Salin-de-Giraud : le propriétaire des Salins restreint l’accès des villageois aux plages

C’est un choc des cultures qui se joue à Salin-de-Giraud, village entouré, à l’ouest, par la propriété des Salins du Midi. Le nouveau patron, un riche homme d’affaires empêche peu à peu les habitants du village ouvrier d’accéder librement à leurs plages. Des portails apparaissent et des frais d’entrée surgissent à des endroits où les Saliniers passent depuis des générations. Une bataille entre la propriété privée et l’intérêt collectif se prépare* : la lutte des plages.
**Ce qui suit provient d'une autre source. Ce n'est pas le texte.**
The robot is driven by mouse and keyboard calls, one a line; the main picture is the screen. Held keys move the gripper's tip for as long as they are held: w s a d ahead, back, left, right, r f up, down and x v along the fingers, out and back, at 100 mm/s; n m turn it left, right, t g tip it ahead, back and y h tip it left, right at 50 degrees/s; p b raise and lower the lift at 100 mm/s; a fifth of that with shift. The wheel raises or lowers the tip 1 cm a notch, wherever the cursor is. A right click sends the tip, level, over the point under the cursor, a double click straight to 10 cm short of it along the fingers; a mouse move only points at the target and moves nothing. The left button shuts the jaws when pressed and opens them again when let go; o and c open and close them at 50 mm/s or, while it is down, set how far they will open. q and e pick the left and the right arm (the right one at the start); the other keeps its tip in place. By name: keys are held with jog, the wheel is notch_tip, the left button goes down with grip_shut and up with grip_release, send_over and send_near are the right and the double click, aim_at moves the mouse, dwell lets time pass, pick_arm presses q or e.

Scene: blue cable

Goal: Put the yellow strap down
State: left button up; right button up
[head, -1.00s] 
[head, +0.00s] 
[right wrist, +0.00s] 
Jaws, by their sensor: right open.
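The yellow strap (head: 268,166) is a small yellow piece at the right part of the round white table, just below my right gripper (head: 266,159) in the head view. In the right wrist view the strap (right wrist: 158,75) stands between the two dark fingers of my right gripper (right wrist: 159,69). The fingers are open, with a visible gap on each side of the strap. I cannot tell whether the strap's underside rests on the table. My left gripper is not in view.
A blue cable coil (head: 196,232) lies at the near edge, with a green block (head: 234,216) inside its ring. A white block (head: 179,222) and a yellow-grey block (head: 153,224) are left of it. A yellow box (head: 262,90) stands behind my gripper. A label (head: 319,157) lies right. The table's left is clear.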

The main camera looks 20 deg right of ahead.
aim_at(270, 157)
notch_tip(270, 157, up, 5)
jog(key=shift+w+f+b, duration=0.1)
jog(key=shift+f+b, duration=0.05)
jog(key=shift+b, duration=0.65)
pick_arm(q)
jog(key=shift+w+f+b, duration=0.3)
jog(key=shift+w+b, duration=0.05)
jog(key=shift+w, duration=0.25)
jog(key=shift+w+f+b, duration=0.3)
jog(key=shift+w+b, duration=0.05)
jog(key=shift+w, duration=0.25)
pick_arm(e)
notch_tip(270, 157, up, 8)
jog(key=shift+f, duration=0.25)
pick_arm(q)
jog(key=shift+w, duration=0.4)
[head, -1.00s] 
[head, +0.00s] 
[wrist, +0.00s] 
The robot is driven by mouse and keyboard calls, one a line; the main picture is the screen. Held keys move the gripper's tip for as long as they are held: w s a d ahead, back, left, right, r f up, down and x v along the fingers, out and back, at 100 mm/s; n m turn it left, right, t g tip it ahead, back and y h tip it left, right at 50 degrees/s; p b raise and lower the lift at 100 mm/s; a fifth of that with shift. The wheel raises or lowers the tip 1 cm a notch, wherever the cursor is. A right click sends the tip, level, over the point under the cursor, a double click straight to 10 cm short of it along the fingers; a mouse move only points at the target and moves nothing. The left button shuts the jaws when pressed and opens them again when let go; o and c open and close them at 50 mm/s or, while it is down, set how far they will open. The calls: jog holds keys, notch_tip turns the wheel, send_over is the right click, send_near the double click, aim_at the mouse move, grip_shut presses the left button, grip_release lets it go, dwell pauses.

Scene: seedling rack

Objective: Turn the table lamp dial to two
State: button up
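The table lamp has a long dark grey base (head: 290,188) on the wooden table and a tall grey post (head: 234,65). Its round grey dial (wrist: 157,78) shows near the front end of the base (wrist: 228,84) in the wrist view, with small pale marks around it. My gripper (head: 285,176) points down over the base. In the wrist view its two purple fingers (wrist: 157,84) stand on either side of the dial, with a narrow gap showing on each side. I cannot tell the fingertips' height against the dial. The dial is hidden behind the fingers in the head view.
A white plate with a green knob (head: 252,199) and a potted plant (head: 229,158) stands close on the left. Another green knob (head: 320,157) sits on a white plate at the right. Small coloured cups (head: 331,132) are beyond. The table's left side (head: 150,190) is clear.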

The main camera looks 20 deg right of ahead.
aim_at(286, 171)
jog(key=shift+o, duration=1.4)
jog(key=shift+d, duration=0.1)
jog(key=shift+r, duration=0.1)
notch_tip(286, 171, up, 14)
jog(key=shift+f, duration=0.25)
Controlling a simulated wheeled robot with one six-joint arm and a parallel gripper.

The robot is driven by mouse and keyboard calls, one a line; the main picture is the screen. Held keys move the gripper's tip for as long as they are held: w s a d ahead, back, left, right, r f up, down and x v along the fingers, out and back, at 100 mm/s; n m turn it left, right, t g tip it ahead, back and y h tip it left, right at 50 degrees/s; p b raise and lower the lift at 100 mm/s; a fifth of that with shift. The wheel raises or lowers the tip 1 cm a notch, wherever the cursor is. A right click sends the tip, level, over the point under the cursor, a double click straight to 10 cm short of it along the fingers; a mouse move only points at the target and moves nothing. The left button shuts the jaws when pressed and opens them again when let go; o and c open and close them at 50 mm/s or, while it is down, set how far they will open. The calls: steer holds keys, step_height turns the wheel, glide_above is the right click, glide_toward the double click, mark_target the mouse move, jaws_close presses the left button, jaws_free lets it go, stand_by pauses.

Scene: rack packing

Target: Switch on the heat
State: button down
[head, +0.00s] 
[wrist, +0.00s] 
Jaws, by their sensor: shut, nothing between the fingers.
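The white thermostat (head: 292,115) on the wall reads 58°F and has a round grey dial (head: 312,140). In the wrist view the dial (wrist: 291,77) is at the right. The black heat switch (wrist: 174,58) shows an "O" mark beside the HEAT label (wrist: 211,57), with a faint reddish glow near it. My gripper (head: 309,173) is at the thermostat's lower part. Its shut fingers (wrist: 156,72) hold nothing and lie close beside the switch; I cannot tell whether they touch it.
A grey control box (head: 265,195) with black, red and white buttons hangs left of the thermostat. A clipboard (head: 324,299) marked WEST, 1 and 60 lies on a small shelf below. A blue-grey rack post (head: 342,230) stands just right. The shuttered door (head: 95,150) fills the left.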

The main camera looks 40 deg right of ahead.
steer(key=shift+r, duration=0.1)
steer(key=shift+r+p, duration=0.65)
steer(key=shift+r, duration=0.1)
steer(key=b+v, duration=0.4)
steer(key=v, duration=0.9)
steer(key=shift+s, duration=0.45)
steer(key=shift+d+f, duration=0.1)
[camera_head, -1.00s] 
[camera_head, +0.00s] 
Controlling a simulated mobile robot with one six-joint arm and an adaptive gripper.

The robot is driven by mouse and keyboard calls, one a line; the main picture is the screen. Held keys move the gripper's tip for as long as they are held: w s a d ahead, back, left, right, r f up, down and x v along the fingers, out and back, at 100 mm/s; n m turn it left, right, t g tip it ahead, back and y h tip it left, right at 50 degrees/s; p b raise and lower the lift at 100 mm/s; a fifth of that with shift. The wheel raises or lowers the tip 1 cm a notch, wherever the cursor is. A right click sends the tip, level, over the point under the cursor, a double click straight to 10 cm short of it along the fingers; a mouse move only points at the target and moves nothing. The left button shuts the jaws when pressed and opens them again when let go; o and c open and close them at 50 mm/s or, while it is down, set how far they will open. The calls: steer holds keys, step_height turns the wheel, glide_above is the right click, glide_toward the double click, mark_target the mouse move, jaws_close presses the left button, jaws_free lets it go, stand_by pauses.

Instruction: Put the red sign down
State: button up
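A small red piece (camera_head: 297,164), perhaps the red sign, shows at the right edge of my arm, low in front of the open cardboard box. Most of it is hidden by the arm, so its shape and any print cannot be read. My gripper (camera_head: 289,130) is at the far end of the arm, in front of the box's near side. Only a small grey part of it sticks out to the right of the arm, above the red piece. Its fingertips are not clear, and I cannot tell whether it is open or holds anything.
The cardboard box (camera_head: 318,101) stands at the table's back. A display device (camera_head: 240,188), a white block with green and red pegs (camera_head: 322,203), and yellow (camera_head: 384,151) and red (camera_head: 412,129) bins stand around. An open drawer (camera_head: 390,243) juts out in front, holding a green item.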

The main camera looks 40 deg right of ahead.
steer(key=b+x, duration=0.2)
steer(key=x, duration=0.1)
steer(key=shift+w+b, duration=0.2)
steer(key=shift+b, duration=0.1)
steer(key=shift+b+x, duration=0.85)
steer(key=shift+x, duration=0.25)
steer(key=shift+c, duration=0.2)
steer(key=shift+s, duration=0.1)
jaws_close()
« Je sais pas ce que je ferai si on m’enlève mon paradis », témoigne un Salinier, posé avec sa canne à pêche sur un empilement rocheux, là où la mer Méditerranée vient lécher les terrains des Salins du Midi. Il a encore sa « carte de la mer », délivrée par l’entreprise. Un précieux sésame qui ouvre la barrière pour se rendre sur le littoral, espace public inaliénable. Quand Hubert François est arrivé aux commandes de la société, la carte était encore gratuite, héritage d’une époque paternaliste où les habitants de Salin avaient accès à la plage derrière les casiers de récolte du sel, ouvrages qu’ils avaient eux-mêmes construits avec la digue à la mer, ouvrage qui protège le village des coups de mer. Depuis des temps presque immémoriaux, l’accès était libre, puis la barrière est venue protéger le site industriel ayant pour effet de réserver les plages du Sémaphore, de la Courbe et du Grau de la dent aux ouvriers des Salins, à leurs enfants, aux retraités… Un avantage en nature pour ceux qui ont façonné le paysage. Mais la village vit actuellement un changement de cap. Hubert François devient actionnaire majoritaire des Salins du Midi en 2014, dès l’année suivante, une fois seul maître en son terrain, il commence par faire payer la carte à la mer. D’abord 50 euros, puis 100 euros pour les Saliniers depuis cette année. C’est le prix qu’a payé notre pêcheur salinier qui vient toute l’année taquiner le loup et la dorade. Mais si la carte passe un jour « à 400 euros, je ne pourrai plus me le permettre », craint-il. Aujourd’hui, les détenteurs sont de plus en plus rares. Plus aucune carte n’est délivrée aux habitants et ça fait déjà dix ans qu’on n’hérite plus de celle de ses aïeux. Tout se passe comme si, progressivement, le propriétaire voulait mettre à distance les Saliniers de leur privilège séculaire, une plage rien que pour eux, à six kilomètres du village, alors qu’il faut en faire douze pour arriver à Piémanson et la même distance sur des pistes impossibles pour aller à Beauduc. En France, toutes les plages sont dans le domaine public. Elles peuvent être privées pour un temps dans le cadre d’une concession. Ce n’est pas le cas ici. Elles sont juste inaccessibles par un autre chemin qu’une voie privé.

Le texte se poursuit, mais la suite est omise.